• Work instructions: Extract every line that contains the string "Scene".

━━ Extracted material ━━

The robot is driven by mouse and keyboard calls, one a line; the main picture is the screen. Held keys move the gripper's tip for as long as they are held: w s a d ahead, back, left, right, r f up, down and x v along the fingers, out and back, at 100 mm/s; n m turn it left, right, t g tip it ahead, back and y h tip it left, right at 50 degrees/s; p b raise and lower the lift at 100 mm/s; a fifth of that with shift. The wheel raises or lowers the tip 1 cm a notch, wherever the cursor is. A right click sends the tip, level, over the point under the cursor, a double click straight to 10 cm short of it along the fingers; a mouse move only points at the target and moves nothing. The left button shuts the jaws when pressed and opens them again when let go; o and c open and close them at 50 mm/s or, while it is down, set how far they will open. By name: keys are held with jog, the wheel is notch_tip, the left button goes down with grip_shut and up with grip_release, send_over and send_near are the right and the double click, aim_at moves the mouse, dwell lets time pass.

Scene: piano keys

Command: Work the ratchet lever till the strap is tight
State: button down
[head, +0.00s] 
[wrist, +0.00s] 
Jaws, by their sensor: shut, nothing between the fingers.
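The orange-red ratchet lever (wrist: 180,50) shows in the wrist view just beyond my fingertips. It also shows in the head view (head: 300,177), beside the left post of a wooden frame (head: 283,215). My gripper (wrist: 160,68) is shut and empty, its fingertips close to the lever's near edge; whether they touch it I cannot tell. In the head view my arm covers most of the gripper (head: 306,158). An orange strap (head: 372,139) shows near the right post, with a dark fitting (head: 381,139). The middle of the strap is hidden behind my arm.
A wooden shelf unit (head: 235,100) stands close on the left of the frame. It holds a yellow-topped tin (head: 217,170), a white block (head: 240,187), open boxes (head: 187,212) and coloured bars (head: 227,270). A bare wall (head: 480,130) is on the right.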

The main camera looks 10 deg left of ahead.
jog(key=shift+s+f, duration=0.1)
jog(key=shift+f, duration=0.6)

━━━
━━ Extracted material ━━

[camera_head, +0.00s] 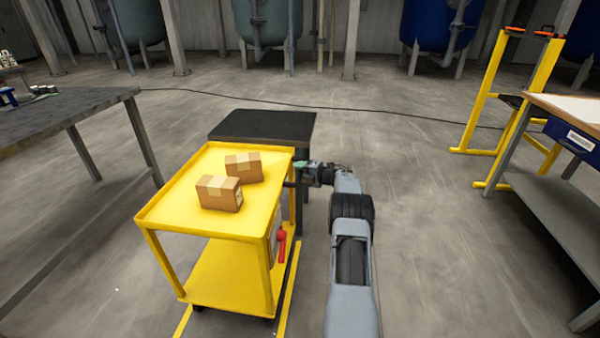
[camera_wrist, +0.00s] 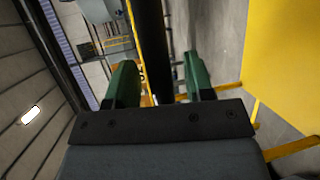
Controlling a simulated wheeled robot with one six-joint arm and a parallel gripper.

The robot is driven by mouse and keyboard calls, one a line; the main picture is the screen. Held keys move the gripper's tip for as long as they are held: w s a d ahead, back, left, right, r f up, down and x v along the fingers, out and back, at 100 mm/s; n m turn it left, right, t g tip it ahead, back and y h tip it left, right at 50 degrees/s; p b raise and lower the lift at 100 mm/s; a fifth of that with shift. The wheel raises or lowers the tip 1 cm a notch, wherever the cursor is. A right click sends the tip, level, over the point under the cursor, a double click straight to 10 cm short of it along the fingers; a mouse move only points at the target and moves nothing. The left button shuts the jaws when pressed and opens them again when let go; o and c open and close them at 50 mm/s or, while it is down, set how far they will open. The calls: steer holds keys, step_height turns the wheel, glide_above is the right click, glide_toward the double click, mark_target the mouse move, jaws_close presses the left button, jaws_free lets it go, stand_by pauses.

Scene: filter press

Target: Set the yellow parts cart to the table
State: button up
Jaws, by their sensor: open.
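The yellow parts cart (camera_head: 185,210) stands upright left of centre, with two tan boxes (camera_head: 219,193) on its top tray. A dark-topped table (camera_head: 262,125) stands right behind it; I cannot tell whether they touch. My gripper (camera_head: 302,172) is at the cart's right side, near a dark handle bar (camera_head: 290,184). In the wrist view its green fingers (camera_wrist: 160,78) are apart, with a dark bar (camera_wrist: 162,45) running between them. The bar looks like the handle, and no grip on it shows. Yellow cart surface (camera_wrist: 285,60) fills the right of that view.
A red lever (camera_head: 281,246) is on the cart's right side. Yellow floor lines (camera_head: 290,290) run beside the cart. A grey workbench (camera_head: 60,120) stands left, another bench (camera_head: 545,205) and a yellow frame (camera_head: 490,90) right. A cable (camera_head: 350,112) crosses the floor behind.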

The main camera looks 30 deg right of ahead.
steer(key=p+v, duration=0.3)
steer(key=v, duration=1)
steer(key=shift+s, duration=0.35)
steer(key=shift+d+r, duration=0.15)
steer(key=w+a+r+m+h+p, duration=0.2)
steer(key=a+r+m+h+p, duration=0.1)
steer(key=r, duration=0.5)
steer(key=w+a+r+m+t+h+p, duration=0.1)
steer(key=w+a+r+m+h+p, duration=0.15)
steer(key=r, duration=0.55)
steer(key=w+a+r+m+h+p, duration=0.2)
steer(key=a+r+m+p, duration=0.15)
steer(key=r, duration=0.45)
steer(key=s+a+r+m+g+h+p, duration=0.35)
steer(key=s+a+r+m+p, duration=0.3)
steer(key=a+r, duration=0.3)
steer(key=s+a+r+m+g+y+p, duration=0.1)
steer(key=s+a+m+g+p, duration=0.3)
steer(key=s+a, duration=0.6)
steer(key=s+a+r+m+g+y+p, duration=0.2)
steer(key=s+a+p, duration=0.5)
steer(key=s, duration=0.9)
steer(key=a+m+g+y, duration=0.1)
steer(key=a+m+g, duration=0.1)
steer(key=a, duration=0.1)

━━━

• Exercise output:
Scene: piano keys
Scene: filter press

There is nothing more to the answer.